Prospettive svizzere in 10 lingue

«Vi invito a unirvi ai nostri sforzi»

Aung San Suu Kyi al suo arrivo nel palazzo delle Nazioni Unite di Ginevra. Keystone

Nel suo primo discorso ufficiale in Europa, Aung San Suu Kyi ha chiesto di sostenere il suo paese con investimenti responsabili. Tra le priorità vi è la creazione di impieghi, ha detto la politica birmana durante la conferenza dell’Organizzazione internazionale del lavoro di Ginevra.

È stata un’accoglienza trionfale quella che giovedì mattina ha salutato l’arrivo di Aung San Suu Kyi in Svizzera, tappa iniziale del suo primo viaggio europeo in 24 anni.

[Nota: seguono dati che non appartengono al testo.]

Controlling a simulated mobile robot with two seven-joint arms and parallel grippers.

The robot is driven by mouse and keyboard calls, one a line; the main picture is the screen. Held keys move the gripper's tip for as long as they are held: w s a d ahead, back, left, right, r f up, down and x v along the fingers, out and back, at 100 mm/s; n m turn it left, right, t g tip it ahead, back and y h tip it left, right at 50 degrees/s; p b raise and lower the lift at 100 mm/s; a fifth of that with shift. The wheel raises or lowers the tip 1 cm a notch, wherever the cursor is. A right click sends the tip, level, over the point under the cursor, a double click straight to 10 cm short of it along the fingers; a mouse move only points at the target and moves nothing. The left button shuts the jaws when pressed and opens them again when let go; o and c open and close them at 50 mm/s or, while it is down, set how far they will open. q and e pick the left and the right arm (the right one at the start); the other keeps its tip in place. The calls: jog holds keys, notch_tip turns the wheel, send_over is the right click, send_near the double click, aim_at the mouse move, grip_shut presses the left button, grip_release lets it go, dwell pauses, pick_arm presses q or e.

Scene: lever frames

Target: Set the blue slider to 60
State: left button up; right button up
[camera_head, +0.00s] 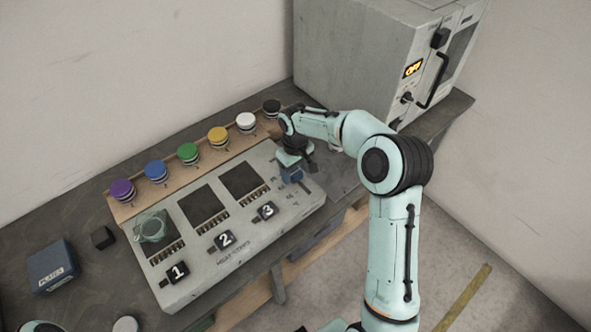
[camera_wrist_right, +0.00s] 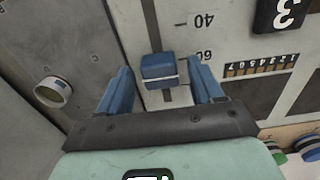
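The blue slider knob (camera_wrist_right: 158,68) shows in the right wrist view on a dark vertical slot in the pale panel. Its scale reads 40 and 60, and the knob is close to the 60 label, with a white line along its edge. My right gripper (camera_head: 292,173) is over the right end of the panel in the head view. In the wrist view its two blue fingers stand open on either side of the knob, with a visible gap on each side. In the head view the gripper mostly hides the slider. My left gripper is not visible.
The grey panel (camera_head: 237,257) has dark windows and switches labelled 1, 2 and 3. Behind it a wooden strip carries several coloured knobs, including a purple one (camera_head: 122,190). A grey oven-like cabinet (camera_head: 345,60) stands at the back right. A blue box (camera_head: 52,268) lies left of the panel.

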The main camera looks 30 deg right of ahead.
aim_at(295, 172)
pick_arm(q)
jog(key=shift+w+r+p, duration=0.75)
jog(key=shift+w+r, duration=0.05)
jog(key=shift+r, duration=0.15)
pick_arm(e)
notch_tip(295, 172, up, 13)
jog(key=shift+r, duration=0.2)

Dopo la “standing ovation” da parte dei delegati dell’annuale conferenza dell’Organizzazione internazionale del lavoro (OIL) di Ginevra, Aung San Suu Kyi ha lanciato un appello ad investire nel suo paese per sostenere il processo di democratizzazione e i giovani dell’ex Birmania.

«Governi, imprese, lavoratori, tutti voi potete aiutare a creare la società che offrirà un futuro al Myanmar», ha aggiunto, suscitando uno scrosciante applauso.

Ricordando la disoccupazione endemica del suo paese, Aung San Suu Kyi ha affermato che «si devono incoraggiare gli investimenti diretti che consentono di creare impieghi». Le imprese straniere non agiscono soltanto per altruismo, ha riconosciuto, «ma spero che i loro profitti siano condivisi con la popolazione».

La strada è ancora lunga

«La decisione dell’OIL di togliere dopo un decennio le restrizioni punitive (…) è un’occasione senza precedenti per lo sviluppo economico del paese. Vi invito ad unirvi ai nostri sforzi», ha dichiarato Aung San Suu Kyi di fronte ai delegati dei 185 paesi membri.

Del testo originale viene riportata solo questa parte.